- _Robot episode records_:
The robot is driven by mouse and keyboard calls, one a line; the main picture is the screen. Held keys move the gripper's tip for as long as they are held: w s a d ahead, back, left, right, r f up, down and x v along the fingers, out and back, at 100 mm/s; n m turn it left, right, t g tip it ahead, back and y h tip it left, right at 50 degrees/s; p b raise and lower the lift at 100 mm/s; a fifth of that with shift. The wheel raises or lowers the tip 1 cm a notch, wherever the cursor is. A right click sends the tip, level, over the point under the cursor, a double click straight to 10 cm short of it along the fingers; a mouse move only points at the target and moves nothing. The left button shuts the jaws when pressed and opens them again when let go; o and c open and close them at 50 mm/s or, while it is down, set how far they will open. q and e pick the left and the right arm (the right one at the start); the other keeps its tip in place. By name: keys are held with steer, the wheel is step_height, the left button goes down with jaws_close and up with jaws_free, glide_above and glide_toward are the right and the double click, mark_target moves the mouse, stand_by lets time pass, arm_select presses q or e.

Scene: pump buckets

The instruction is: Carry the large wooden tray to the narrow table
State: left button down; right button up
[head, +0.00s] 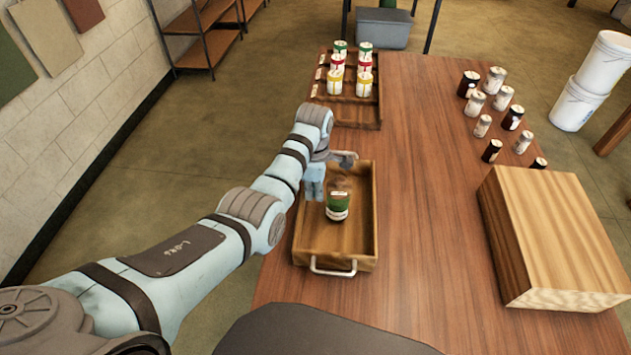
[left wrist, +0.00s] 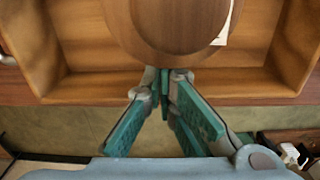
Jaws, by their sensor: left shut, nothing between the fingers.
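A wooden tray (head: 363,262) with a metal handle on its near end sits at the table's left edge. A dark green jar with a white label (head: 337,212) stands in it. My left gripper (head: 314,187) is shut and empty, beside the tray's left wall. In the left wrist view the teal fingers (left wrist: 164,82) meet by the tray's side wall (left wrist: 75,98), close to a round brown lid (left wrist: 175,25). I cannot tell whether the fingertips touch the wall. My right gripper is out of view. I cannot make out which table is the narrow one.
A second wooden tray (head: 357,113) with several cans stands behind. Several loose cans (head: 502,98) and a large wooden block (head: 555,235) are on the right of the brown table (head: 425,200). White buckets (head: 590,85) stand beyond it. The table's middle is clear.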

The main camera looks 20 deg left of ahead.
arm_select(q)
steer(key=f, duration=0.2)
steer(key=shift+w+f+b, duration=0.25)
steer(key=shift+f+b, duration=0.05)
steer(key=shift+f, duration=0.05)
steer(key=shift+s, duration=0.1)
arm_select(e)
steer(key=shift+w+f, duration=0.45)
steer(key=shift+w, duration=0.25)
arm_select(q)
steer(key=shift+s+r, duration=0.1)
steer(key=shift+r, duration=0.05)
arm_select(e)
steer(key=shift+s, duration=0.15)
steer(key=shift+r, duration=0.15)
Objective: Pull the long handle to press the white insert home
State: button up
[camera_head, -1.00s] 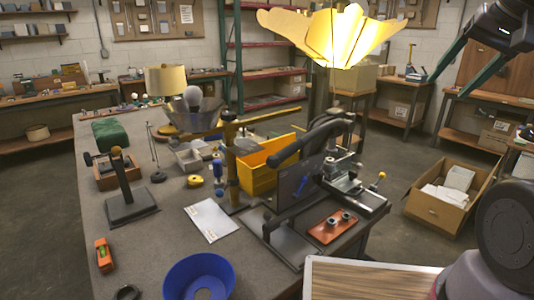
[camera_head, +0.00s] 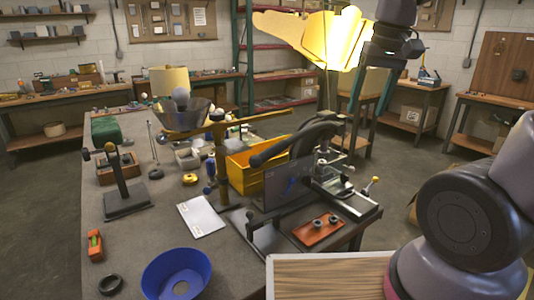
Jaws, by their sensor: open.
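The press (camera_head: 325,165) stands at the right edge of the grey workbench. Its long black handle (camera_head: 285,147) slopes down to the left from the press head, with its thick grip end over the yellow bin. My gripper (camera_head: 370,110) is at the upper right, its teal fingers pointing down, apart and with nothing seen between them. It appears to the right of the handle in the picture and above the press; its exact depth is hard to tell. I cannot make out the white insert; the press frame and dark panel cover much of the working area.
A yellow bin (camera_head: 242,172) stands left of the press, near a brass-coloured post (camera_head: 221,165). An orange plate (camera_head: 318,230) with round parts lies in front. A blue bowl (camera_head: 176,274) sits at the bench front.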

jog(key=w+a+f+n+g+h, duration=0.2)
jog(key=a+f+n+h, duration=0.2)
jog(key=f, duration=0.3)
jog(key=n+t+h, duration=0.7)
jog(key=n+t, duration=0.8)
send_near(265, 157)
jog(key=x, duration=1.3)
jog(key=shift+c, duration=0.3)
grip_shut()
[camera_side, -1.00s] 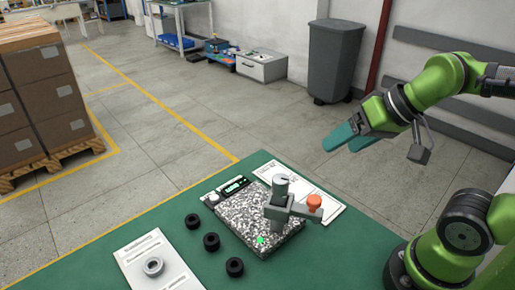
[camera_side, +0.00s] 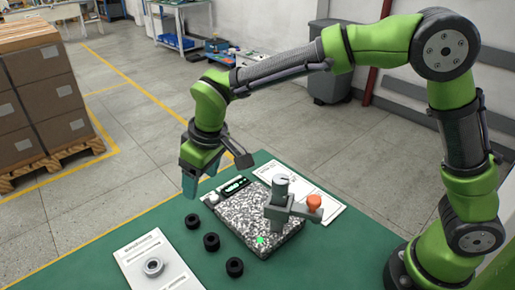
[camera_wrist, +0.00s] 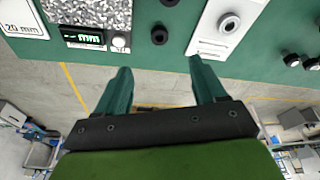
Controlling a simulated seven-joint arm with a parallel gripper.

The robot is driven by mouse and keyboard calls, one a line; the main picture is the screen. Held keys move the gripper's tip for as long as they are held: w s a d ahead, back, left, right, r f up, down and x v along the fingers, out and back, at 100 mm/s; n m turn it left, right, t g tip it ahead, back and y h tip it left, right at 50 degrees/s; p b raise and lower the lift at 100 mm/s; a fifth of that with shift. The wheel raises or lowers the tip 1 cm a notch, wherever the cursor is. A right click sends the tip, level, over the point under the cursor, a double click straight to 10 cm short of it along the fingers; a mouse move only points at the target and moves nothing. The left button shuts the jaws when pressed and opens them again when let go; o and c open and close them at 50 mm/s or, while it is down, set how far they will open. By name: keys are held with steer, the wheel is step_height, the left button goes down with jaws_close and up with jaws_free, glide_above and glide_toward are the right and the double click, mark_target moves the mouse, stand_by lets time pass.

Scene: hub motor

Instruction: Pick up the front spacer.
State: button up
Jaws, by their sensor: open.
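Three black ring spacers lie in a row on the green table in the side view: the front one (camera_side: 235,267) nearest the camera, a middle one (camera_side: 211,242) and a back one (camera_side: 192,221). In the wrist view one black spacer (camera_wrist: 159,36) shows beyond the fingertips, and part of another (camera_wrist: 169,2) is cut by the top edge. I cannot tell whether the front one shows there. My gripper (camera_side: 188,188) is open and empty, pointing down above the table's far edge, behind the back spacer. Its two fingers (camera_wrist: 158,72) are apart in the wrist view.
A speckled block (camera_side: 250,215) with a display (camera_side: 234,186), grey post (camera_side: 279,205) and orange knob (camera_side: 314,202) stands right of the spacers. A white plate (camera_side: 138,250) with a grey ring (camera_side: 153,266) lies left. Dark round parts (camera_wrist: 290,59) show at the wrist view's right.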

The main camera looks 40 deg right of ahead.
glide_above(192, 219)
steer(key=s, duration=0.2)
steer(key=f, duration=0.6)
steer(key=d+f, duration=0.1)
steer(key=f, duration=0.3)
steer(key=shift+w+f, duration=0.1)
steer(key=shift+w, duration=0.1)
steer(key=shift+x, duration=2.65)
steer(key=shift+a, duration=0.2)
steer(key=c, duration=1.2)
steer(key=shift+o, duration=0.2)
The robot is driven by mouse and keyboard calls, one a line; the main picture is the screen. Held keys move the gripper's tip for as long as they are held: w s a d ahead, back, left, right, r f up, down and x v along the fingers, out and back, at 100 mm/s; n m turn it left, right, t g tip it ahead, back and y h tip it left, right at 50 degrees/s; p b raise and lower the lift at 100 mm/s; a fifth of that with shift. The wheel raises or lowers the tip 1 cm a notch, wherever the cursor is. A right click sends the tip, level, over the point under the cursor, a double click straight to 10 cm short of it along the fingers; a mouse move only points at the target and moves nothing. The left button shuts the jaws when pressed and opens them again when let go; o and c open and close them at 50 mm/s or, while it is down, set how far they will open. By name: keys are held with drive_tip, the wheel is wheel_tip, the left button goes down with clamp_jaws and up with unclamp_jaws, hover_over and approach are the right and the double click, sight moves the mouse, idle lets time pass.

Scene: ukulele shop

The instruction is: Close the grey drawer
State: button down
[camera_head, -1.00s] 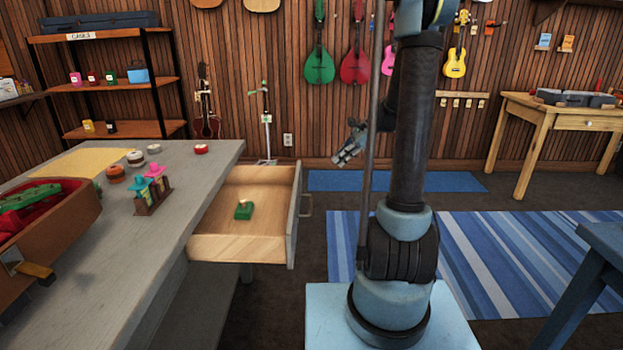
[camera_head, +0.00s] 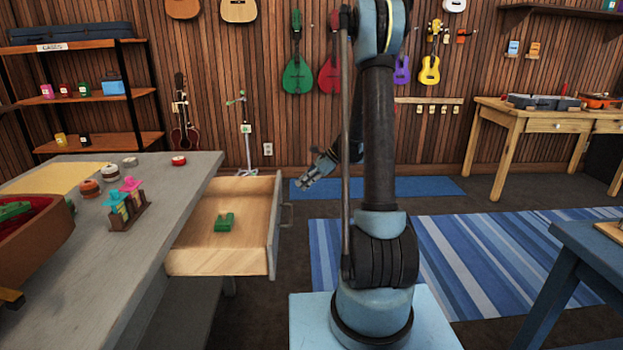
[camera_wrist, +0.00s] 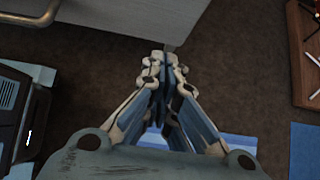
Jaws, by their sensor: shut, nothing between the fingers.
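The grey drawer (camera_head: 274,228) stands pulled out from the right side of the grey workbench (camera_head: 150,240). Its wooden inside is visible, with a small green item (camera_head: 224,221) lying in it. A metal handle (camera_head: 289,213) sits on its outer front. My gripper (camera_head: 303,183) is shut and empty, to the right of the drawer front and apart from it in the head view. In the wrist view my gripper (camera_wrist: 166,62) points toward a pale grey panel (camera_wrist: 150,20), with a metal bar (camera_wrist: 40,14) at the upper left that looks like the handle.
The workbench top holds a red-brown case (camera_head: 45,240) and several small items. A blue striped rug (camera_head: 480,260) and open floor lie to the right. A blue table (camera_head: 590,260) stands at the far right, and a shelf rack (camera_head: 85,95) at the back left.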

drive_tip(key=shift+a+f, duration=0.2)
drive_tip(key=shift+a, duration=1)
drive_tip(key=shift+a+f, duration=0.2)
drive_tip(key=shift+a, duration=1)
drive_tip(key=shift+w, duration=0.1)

- _Prompt_: Count every line of the records that holds "Scene". State the number, nothing else.

- _Exercise response_: 3